[Dataset entries]
_ _ _ _ _ _ _

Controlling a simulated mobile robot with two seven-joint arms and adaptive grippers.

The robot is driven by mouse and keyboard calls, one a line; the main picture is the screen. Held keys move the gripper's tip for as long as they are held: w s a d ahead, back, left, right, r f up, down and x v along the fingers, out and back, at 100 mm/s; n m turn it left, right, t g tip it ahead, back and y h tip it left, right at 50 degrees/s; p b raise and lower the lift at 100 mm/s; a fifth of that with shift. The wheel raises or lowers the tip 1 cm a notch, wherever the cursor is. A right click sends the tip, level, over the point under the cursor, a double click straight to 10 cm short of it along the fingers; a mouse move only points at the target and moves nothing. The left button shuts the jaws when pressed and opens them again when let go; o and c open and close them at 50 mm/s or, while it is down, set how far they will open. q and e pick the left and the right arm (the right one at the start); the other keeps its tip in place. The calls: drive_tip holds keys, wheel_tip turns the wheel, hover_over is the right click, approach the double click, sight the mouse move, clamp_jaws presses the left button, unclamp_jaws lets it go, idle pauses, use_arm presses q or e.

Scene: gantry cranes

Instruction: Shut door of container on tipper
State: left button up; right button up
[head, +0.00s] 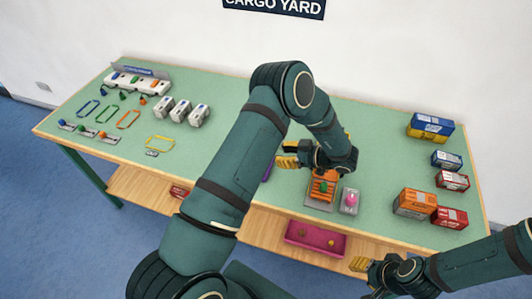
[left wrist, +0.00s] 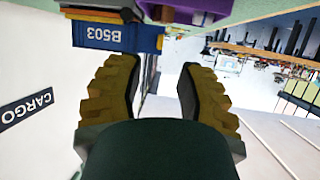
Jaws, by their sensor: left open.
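A blue container (left wrist: 110,35) marked B503 shows at the top of the left wrist view, which looks upside down. It meets a purple part (left wrist: 205,10), perhaps the tipper; I cannot tell whether its door is open. In the head view my left arm hides the container, and only a sliver of purple (head: 267,171) shows beside the arm. My left gripper (head: 285,155) points left over the table's middle. Its yellow fingers (left wrist: 158,88) are open and empty, with the container just beyond one fingertip. My right gripper (head: 360,266) is low at the table's front; its jaws are unclear.
Several containers, one orange (head: 414,203), stand at the right of the green table (head: 230,110). A magenta tray (head: 316,238) lies on the lower shelf.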

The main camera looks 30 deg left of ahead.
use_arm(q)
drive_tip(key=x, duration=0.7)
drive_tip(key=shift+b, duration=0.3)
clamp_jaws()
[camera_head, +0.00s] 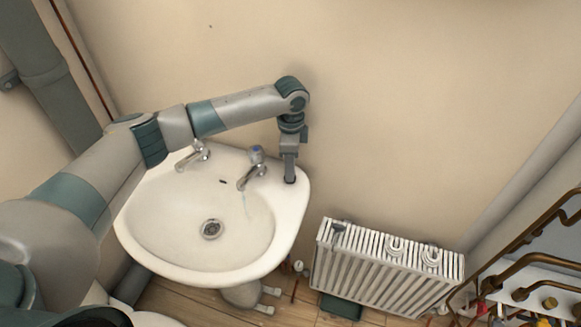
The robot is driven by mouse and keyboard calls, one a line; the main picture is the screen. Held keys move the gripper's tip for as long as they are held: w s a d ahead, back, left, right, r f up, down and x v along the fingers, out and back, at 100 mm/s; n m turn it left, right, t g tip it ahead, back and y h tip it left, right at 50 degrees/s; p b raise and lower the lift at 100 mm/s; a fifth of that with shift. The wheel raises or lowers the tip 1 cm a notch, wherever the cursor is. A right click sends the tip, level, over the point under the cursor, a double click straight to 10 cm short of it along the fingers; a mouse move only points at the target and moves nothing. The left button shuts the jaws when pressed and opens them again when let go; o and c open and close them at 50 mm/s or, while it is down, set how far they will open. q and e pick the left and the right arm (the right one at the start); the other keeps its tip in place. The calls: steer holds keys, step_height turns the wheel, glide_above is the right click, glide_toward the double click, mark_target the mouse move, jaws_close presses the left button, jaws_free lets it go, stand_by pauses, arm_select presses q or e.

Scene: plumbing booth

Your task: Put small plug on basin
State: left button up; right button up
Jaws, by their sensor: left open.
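The white basin (150,232) is mounted against the wall left of centre, with two taps on its back rim and a round metal drain (211,229) at its bottom. My left gripper (290,177) points straight down at the back right corner of the basin rim, right of the blue-topped tap. It is open. A small dark spot shows at its tips on the rim; it may be the small plug, but the fingers hide most of it and I cannot tell. My right gripper is not in view.
The tap with a blue top (252,170) stands close left of my left gripper, and another tap (196,154) is further left. A white radiator (375,278) with small fittings on top stands right of the basin. Copper pipes (520,262) run at far right.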

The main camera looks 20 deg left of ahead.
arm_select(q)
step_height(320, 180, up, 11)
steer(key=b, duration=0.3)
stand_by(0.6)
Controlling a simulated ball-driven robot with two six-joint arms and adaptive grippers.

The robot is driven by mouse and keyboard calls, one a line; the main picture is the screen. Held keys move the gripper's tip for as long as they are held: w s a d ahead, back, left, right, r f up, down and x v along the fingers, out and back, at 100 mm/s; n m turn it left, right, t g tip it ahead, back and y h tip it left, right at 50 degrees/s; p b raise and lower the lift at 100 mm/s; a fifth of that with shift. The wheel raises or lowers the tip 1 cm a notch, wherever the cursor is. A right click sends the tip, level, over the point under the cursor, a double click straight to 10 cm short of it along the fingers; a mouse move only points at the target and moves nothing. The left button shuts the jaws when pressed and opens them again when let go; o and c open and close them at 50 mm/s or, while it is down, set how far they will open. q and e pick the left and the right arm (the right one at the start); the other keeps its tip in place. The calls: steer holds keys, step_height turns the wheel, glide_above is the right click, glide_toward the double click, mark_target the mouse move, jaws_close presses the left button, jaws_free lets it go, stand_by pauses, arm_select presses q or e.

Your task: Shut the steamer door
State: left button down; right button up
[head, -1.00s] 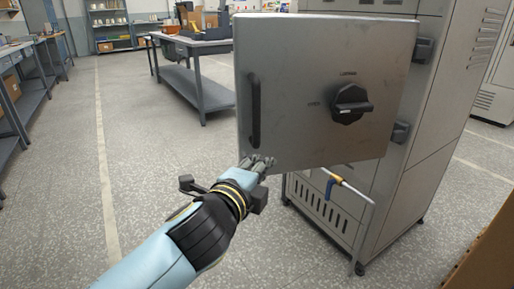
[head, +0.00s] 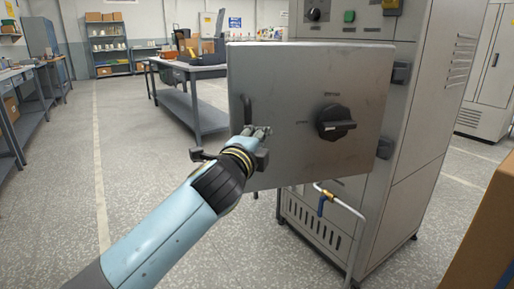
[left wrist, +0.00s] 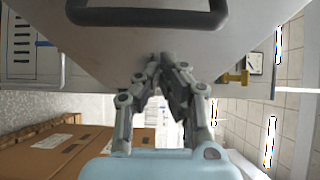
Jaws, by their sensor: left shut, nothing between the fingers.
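The steamer door (head: 290,90) is a flat grey metal panel standing open from the steamer cabinet (head: 400,190), hinged at its right side. It has a black bar handle (head: 248,106) near its left edge and a black knob (head: 335,122) right of the middle. My left gripper (head: 262,131) is shut and empty, its fingertips at the door's face just below the handle. In the left wrist view, the closed fingertips (left wrist: 163,62) meet or nearly meet the door panel (left wrist: 130,45), with the handle (left wrist: 150,17) above them. My right gripper is not in view.
A pipe with a blue-handled valve (head: 323,200) stands low in front of the cabinet, below the door. A brown box (head: 485,235) is at the lower right. A grey workbench (head: 190,95) stands behind the door to the left. The floor at left is open.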

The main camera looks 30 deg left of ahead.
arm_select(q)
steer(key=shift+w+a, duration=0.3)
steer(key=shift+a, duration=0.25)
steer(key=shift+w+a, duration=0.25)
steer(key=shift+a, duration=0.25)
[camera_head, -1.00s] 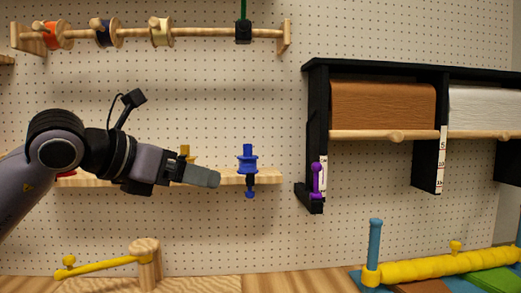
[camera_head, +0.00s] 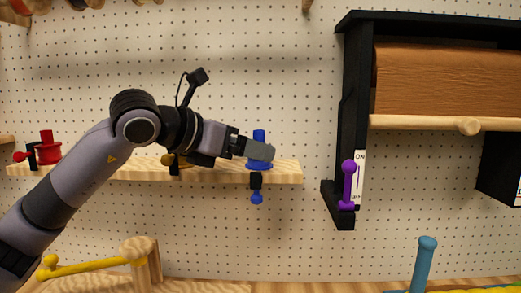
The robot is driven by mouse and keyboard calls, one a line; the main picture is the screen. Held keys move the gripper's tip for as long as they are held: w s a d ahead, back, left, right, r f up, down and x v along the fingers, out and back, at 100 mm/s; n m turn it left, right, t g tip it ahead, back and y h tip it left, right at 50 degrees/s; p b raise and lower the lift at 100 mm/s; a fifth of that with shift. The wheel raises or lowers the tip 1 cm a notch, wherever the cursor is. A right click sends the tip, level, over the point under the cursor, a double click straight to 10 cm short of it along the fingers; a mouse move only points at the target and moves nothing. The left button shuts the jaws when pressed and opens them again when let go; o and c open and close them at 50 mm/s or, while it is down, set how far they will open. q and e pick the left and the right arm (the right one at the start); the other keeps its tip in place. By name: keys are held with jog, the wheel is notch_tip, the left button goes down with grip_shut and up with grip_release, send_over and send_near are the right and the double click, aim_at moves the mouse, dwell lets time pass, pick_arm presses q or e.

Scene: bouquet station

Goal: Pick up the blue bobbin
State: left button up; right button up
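The blue bobbin (camera_head: 259,135) stands upright near the right end of a wooden shelf (camera_head: 285,172) on the pegboard wall. A black holder (camera_head: 256,181) with a blue knob (camera_head: 257,199) hangs at the shelf's front edge below it. My left gripper (camera_head: 260,150) reaches in from the left, and its grey finger crosses in front of the bobbin's middle. The bobbin's top shows above the finger and its flange below. Only the near finger shows, so I cannot tell whether the gripper is closed or touching the bobbin. My right gripper is not in view.
A red bobbin (camera_head: 46,148) stands at the shelf's left end. A black rack with a brown paper roll (camera_head: 440,80) and a purple handle (camera_head: 348,185) is to the right. Wall between shelf and rack is clear.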

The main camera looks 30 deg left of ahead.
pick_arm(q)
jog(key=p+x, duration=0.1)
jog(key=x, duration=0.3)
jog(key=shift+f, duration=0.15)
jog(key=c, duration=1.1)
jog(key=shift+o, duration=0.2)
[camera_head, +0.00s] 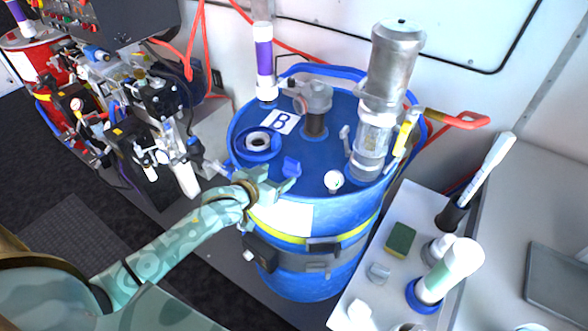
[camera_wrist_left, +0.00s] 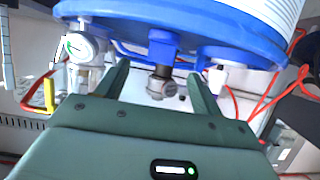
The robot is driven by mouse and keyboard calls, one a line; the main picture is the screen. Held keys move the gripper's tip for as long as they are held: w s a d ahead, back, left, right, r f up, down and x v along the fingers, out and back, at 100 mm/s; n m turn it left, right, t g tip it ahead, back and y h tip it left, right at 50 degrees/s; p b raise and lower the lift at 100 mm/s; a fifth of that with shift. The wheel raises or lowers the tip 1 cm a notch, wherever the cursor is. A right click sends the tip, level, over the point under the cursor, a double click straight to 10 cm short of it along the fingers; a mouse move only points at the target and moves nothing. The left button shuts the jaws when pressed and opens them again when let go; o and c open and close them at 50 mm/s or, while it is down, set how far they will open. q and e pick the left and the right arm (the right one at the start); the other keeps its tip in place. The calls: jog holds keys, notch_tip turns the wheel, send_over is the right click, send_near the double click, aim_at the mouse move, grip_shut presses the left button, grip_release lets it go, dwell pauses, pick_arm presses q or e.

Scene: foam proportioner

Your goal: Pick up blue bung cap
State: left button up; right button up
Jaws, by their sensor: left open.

_ _ _ _ _ _ _

What the exercise asks →
From the records above, give again only the part that opens with the line containing "Goal: Pick up the blue bobbin" and closes with the line containing "[camera_wrist_left, +0.00s]". Keep both ends but drop the pictures.

Written answer →
Goal: Pick up the blue bobbin
State: left button up; right button up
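The blue bobbin (camera_head: 259,135) stands upright near the right end of a wooden shelf (camera_head: 285,172) on the pegboard wall. A black holder (camera_head: 256,181) with a blue knob (camera_head: 257,199) hangs at the shelf's front edge below it. My left gripper (camera_head: 260,150) reaches in from the left, and its grey finger crosses in front of the bobbin's middle. The bobbin's top shows above the finger and its flange below. Only the near finger shows, so I cannot tell whether the gripper is closed or touching the bobbin. My right gripper is not in view.
A red bobbin (camera_head: 46,148) stands at the shelf's left end. A black rack with a brown paper roll (camera_head: 440,80) and a purple handle (camera_head: 348,185) is to the right. Wall between shelf and rack is clear.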

The main camera looks 30 deg left of ahead.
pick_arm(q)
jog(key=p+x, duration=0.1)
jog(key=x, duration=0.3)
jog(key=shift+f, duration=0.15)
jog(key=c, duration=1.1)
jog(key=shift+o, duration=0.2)
[camera_head, +0.00s] 
[camera_wrist_left, +0.00s] 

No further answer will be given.